Chuck Inglish: I would say our new single “TV Dinner” is a good representation of what we’re about these days. I don’t think it’s necessary to listen to the old stuff to get what we’re doing now.
It was just time for it. You have to have a good spirit of timing when you’re doing anything artistic. It’s all about timing right now; it just feels right. We wanted to give people time to appreciate what we were doing and understand that we’re moving forward again. We had enough time to do things on our own and go in our own directions, which was definitely good for both of us. But now it’s like, so many things have happened in rap music from 2011 to now that you can kind of tell what was missing. Maybe some people weren’t fully getting what it was we tried to do the first time and that might be different this time around. We are owners of our masters again and our name again. At this point, we know what we are doing in our careers and we have everything we started with. Now it’s about knowing how we want to display our music, what song we want people to hear first, that kind of thing. It’s all about the details. What we did the first time around was a lot of really amazing accidents, if you know what I mean. Now we have a tighter grip on what we’re doing. Between the two of us, we know what’s cool and what’s not cool, what works and what doesn’t work. We definitely have more of a specific plan now and more goals.
At this point in the year, what does your day-to-day look like?
Chuck Inglish: We’re just working on the album every day. If we aren’t technically working on the music, we’re doing something else related to it. Once this is done, I’ll be able to create a routine again and like, read the newspaper, drink tea and spend less time on the Internet [laughs]. But right now, my life is completely dedicated to this and making sure that this album is something I know that I can feel proud of. Right now, I feel that way, but you know, we still have to finish it. We’re thinking sometime in the Summer will be our best bet. It definitely has a summertime feel and it will only make sense that we put it out in the summer.
How has your new comedy series, “Shit Show” been going?
Sir Michael Rocks: I feel like it’s something that we should have always been doing. We’re just a group of people that funny stuff just always happens to all the time. We got a lot of funny stories and experiences, along with just being funny people off top.
At this point, we have a lot of material filmed and edited, with more stuff being edited. We’re going to arrange it so that it can be a full series. We’d like to take this to a bigger audience and are looking to work with a larger partner. Whatever medium or network we end up going with, it’ll definitely be on your screen pretty soon. In the meantime, we’re just working on editing and putting out clips and content. We’ve been shooting for a couple months now and have some crazy episodes on deck.
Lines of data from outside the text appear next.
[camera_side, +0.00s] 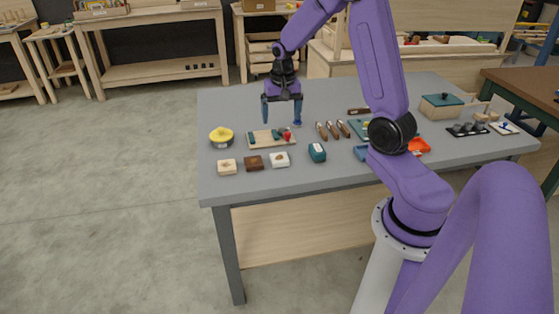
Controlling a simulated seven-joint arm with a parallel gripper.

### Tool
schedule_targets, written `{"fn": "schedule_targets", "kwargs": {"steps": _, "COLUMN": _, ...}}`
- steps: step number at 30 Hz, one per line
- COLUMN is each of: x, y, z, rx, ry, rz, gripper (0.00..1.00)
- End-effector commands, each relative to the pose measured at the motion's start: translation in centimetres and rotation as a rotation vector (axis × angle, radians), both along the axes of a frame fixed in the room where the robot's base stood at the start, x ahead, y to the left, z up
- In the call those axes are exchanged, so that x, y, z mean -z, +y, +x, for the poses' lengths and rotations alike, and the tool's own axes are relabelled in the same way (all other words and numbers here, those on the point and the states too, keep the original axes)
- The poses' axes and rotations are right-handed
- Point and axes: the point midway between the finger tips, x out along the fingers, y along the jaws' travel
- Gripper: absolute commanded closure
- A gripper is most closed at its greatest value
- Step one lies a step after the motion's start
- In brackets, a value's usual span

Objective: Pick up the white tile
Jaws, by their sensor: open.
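The white tile (280,160) lies on the grey table near its front edge, just right of a dark brown tile (253,163). A cream tile (227,167) lies further left in the same row. My gripper (281,112) points down above the table, behind the white tile and above a wooden board. Its two blue fingers are apart, and I see nothing between them.
The wooden board (260,140) holds small green and red pieces. A yellow-topped round pot (221,137) stands left of it, and a dark teal block (317,153) right of the white tile. Several wooden-handled tools (332,130) lie further right. The table's (225,105) back left is clear.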

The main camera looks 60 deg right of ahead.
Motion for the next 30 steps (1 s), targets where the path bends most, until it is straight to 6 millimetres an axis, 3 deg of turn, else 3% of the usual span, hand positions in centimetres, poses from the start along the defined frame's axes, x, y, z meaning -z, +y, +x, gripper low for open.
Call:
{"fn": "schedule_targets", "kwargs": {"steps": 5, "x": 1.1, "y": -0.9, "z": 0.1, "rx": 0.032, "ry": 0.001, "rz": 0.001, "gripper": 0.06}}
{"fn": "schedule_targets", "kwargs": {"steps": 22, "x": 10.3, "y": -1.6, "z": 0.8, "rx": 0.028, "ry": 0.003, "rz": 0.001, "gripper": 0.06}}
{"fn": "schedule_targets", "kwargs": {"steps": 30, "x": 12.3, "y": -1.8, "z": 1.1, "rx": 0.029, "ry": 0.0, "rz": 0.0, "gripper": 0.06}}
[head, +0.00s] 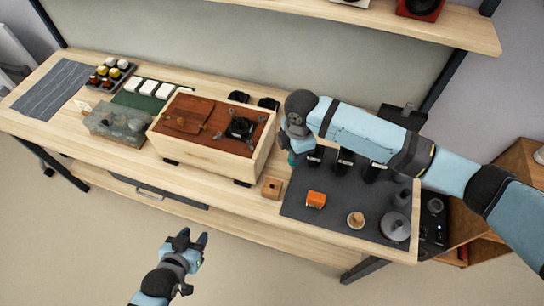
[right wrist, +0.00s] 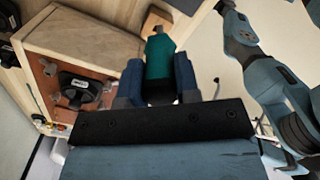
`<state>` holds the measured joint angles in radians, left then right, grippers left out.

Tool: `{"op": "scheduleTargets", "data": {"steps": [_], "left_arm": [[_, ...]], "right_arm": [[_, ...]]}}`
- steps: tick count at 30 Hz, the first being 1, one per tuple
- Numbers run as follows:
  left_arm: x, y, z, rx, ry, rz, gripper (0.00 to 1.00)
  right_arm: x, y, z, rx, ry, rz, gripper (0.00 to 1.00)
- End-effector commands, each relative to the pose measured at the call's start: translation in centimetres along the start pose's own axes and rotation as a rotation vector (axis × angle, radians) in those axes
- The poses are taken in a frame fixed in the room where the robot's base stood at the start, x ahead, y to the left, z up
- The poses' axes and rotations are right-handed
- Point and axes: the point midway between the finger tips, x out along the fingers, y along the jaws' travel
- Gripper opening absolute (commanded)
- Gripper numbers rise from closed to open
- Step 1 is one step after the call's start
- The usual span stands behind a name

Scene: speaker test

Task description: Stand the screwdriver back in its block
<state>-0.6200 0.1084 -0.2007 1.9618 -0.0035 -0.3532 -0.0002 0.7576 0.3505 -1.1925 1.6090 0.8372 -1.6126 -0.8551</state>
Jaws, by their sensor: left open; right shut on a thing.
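The screwdriver's teal handle (right wrist: 159,56) is between the blue fingers of my right gripper (right wrist: 158,82), which is shut on it. In the head view only a bit of teal (head: 292,159) shows under my right wrist; the shaft is hidden. The small wooden block (head: 271,188) with a dark hole stands at the bench's front, left of the dark mat and below the held handle in the picture. In the right wrist view the block (right wrist: 156,19) shows partly, just beyond the handle. My left gripper (head: 190,243) is open and empty, in front of the bench, over the floor.
A wooden speaker box (head: 203,154) with a red-brown panel is left of the block. The dark mat (head: 300,203) carries an orange item (head: 316,200), a small round wooden piece (head: 355,219), grey cones (head: 395,226) and several black parts. Bench surface around the block is narrow.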

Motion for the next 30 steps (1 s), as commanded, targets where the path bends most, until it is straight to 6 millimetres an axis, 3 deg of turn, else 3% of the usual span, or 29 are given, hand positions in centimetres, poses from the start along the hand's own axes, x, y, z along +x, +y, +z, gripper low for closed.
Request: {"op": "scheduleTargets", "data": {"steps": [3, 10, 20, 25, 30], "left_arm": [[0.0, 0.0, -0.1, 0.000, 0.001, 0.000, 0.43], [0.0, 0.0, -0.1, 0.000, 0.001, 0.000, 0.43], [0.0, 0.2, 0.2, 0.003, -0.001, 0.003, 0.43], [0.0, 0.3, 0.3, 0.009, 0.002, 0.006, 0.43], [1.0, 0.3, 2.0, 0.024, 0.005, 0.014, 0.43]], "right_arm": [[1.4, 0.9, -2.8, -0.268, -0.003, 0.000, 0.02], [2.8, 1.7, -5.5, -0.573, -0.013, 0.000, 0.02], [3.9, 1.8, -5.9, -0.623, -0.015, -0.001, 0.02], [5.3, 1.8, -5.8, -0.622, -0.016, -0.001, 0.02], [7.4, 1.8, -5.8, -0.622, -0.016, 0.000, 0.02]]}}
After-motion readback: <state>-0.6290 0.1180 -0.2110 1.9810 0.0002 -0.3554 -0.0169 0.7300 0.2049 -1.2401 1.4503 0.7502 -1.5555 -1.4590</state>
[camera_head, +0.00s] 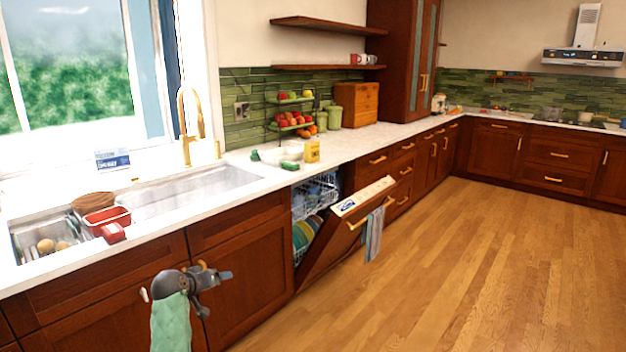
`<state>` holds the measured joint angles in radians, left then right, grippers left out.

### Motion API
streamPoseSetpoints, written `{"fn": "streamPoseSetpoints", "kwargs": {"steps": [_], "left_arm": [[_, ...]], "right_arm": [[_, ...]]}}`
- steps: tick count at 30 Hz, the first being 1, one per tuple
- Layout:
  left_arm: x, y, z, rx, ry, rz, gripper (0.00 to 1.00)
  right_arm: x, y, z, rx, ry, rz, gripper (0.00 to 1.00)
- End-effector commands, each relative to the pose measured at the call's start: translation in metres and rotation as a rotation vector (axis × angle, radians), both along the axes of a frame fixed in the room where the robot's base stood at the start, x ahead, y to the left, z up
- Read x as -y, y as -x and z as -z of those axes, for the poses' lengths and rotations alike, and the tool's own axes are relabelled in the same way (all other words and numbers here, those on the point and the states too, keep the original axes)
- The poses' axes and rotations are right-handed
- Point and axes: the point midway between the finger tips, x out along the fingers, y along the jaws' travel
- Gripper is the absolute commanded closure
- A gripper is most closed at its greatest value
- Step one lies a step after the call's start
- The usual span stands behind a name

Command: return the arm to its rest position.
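One grey gripper (222,277) shows at the lower left, in front of the dark wood cabinet doors under the sink. From its place in the picture I take it to be my left one. Its fingers point to the right and nothing shows between them, but they are too small to tell open from shut. A pale green, cloth-like piece (170,324) shows directly below the wrist and runs to the bottom edge. I cannot tell whether it touches the gripper, and no clear arm links show. My right gripper is not in view.
The dishwasher door (345,232) hangs partly open, with plates in its rack and a towel (373,234) over its handle. A red container (107,219) is at the sink. The counter (345,144) holds a fruit stand and a yellow box. The wooden floor (440,270) is clear.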

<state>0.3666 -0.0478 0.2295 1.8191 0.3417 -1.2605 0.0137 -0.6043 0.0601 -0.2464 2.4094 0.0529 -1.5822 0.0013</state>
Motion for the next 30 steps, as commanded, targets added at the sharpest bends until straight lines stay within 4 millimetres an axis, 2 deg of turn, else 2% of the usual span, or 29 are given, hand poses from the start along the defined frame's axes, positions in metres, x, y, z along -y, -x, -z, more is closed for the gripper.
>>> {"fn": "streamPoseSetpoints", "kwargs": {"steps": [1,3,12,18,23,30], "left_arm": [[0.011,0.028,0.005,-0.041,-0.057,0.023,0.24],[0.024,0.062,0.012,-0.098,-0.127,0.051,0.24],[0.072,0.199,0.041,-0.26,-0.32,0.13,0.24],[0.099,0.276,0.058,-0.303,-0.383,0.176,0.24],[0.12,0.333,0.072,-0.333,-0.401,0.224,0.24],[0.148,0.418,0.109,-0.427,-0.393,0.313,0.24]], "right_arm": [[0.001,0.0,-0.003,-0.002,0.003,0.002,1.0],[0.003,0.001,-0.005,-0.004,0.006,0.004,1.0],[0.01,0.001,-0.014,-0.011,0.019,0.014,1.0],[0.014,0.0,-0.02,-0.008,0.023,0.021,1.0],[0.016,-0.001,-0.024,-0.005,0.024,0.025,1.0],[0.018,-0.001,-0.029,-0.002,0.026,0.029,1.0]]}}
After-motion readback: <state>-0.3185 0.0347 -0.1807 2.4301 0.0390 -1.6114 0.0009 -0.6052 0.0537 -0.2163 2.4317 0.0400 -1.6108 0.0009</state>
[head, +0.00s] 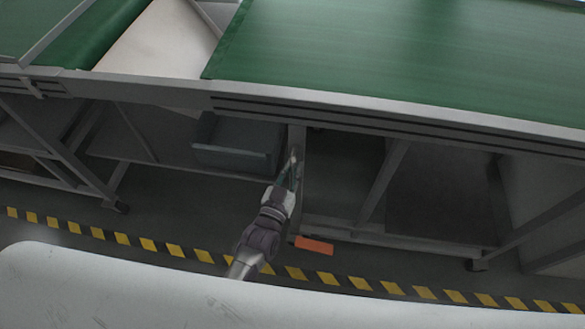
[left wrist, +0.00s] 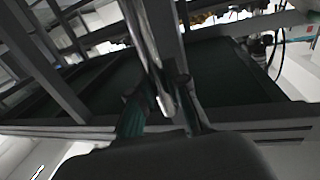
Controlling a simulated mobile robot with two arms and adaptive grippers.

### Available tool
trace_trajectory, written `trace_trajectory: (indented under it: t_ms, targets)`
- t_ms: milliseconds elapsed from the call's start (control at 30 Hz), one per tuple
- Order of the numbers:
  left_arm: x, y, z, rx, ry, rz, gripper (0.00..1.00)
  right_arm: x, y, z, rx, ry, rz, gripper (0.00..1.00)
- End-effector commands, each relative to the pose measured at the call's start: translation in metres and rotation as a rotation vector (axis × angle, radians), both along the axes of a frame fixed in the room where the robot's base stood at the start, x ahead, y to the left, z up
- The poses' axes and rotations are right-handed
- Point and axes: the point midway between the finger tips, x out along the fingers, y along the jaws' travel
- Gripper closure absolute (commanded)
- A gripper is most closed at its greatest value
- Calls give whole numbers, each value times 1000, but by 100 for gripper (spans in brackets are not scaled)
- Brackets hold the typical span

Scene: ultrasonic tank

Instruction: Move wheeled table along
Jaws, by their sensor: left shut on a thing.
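The wheeled table (head: 400,118) has a green top and a grey metal frame, with casters such as one at the lower left (head: 120,207) and one at the lower right (head: 476,265). My left gripper (head: 294,172) is below the table's front edge, shut on an upright grey leg of the frame (head: 297,142). In the left wrist view, my left gripper (left wrist: 163,112) has its fingers on either side of a shiny metal bar (left wrist: 147,40), and the exact contact is dark. My right gripper is out of view.
A grey-blue bin (head: 238,145) sits under the table. A yellow-black floor stripe (head: 175,254) runs in front. An orange piece (head: 314,245) shows near the lower frame. A large white surface (head: 130,295) fills the near foreground.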

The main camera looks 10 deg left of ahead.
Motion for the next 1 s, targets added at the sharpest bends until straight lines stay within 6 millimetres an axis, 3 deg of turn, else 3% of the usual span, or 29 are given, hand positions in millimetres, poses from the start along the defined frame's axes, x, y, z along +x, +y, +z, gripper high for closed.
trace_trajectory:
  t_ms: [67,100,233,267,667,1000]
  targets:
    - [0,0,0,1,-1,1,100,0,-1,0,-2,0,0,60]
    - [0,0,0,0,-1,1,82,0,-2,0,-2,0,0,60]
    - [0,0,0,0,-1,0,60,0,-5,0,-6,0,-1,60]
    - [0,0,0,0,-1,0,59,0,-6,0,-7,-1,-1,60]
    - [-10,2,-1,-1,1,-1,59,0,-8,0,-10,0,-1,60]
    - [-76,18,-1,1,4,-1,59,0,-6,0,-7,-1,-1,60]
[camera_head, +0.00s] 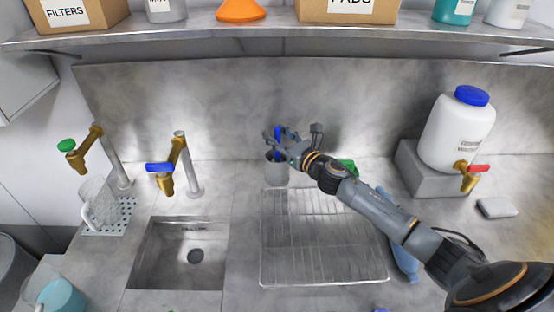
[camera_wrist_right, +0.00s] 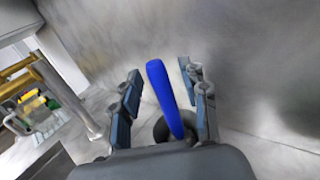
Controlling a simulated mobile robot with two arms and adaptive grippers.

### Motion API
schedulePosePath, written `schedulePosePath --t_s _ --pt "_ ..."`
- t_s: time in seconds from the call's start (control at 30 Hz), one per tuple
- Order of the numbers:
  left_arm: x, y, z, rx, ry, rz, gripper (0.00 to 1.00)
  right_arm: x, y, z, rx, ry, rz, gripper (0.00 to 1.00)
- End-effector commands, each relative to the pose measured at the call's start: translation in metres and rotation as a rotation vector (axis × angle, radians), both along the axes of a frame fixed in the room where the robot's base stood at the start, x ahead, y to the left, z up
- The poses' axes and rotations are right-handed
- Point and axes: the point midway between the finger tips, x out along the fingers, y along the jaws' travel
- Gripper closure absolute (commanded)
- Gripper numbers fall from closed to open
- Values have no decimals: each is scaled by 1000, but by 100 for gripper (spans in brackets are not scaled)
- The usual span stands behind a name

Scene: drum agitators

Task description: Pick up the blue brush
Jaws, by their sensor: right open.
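The blue brush (camera_head: 278,141) stands upright in a grey cup (camera_head: 277,171) at the back of the counter, near the wall. In the right wrist view its blue handle (camera_wrist_right: 166,98) rises between the two fingers of my right gripper (camera_wrist_right: 160,97). The fingers are open, with a gap on each side of the handle. In the head view my right gripper (camera_head: 291,142) is at the brush, above the cup, and partly covers it. The cup's opening shows dark and partly hidden in the wrist view. My left gripper is in neither view.
A wire rack (camera_head: 322,240) lies in front of the cup. A green item (camera_head: 347,166) and a blue bottle (camera_head: 404,255) are partly behind my right arm. A sink (camera_head: 160,263) and brass taps (camera_head: 167,172) are to the left. A shelf (camera_head: 300,37) runs above.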

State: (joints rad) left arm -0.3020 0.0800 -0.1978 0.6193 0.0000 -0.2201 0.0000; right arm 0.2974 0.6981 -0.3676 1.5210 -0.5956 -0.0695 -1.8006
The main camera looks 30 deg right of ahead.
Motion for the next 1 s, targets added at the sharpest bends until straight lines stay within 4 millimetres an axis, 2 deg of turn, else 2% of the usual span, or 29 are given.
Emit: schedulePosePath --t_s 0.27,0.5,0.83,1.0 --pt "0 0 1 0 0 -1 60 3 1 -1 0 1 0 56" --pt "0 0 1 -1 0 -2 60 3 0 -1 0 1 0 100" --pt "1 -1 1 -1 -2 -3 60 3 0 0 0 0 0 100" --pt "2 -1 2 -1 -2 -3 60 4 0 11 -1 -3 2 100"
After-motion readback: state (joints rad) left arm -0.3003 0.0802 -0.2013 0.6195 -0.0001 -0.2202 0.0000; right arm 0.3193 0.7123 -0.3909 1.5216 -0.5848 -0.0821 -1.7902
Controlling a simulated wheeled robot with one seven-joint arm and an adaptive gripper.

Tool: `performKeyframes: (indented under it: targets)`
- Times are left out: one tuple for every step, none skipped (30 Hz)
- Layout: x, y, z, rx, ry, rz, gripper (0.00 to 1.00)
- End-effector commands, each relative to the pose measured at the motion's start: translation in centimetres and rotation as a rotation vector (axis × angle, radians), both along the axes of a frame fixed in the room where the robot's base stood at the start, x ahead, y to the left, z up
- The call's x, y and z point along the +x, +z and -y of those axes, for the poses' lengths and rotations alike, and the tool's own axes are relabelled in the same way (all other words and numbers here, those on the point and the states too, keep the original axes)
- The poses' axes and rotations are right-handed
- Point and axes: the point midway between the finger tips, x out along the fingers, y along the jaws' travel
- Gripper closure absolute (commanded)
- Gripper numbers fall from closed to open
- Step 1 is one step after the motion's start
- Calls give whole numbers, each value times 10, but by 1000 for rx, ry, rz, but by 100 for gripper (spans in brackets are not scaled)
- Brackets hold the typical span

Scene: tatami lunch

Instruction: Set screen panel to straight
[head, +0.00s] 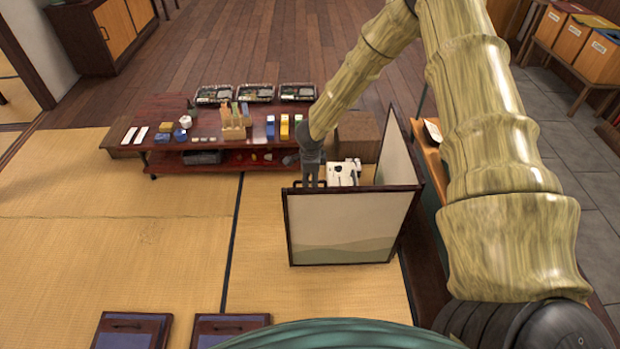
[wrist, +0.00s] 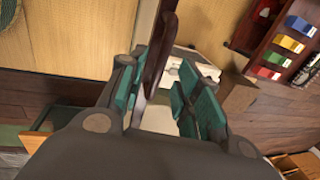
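The folding screen stands on the tatami with two pale, dark-framed panels at an angle to each other. Its front panel (head: 342,230) faces the head camera, and its side panel (head: 397,160) runs back from the right end. My gripper (head: 311,180) points down at the top left of the front panel. In the wrist view, my gripper (wrist: 157,88) has its teal fingers apart, with a dark frame edge (wrist: 160,42) of the screen between them. Gaps show beside the edge, so no firm grip is visible. The fingertips are partly hidden in the head view.
A white object (head: 343,172) and a brown box (head: 357,136) stand behind the screen. A low red-brown table (head: 165,112) with trays and small items is at left. A wooden ledge (head: 433,158) runs close at right. Open tatami (head: 150,240) lies front left.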

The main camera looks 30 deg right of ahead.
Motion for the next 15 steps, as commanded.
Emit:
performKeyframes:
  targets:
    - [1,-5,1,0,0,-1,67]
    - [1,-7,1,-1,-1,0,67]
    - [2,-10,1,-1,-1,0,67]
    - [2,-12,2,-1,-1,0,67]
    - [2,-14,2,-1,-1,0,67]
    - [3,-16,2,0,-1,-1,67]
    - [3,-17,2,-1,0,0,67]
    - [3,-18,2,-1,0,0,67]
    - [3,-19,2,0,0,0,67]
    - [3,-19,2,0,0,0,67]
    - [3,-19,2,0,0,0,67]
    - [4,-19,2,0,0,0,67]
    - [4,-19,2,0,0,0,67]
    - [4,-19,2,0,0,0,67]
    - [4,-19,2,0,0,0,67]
We’re just sitting on footage and having a little bidding war to see what will be the best fit.
What do you know now that you wish you had known when you were first starting out?
Chuck Inglish: I’m having more fun now than I was having then so just knowing that it’s about enjoying the journey and appreciating how long it takes to make something happen that you once dreamed of. Even if it seems overnight, it’s never overnight or out of nowhere. We’ve been keeping something afloat for the past ten years that’s artistic, so just knowing we have the ability to weather the storm. Right now, it’s like we’re living out in real time what we had expected to have happen the first time around. Except back then, we didn’t have as many goals and we didn’t expect everything to happen so fast. Now that we know what we’re capable of, it’s easier to set goals and see them out. And we know how important it is to have control over what we are doing so we can actually reap the benefits. What keeps us going is just knowing that there’s still a lot to be accomplished.
How connected do you feel to the local rap scenes, especially being in both Chicago and Los Angeles?
Sir Michael Rocks: It’s impossible to feel disconnected because it’s all relative. We are living it. What’s crazy is that a lot of the new generation, they grew up on us. I still live here in Chicago, so I’m immersed in it a little bit more, just naturally, by being physically here in the city so I’m always connecting with my friends that make music. I think the easiest way to feel connected to [local music] is just to be living it. Always connected and always growing. Chicago is a small city and a big city at the same time, so everyone is one degree of separation away from one another.
Do you feel like you’re a role model for Chicago, similar to Chance putting on for the city?
Sir Michael Rocks: I’m not a role model at all [laughs]. I fuck up and do terrible things. Don’t make me the role model guy. Chance is the best person for that. I’m like the big brother that always does shit and gets in trouble, but he doesn’t always get caught for it.
However, when I do encounter new artists from the city, I try to be a real person and a real friend. I remember when I was coming up and in high school, I would come in contact with bigger Chicago artists and there was a real disconnect that used to be there. Like people were already too big of a star to engage with you because they were already poppin’ or whatever. You’re better off now engaging with people than you are playing the isolated superstar guy. Everybody is more or less involved with each other so using your celebrity to isolate yourself is counterproductive. I’m not really big into giving advice because I think everyone should do their own thing. I’m still figuring shit out myself and I’m still young too. I think everybody’s best bet is to trust their gut.
What does the rest of this year have in store for you?
Chuck Inglish: New music to get out and new visuals. We’ll be doing more episodes of “Shit Show.” Solidify our names even more. We’re just putting the work in and having fun with it and just getting better and better.
Sir Michael Rocks: Having fun is the key, especially with rap music or at least with the kind of rap music that we do. It has to be fun for us or all of this would all be kind of impossible.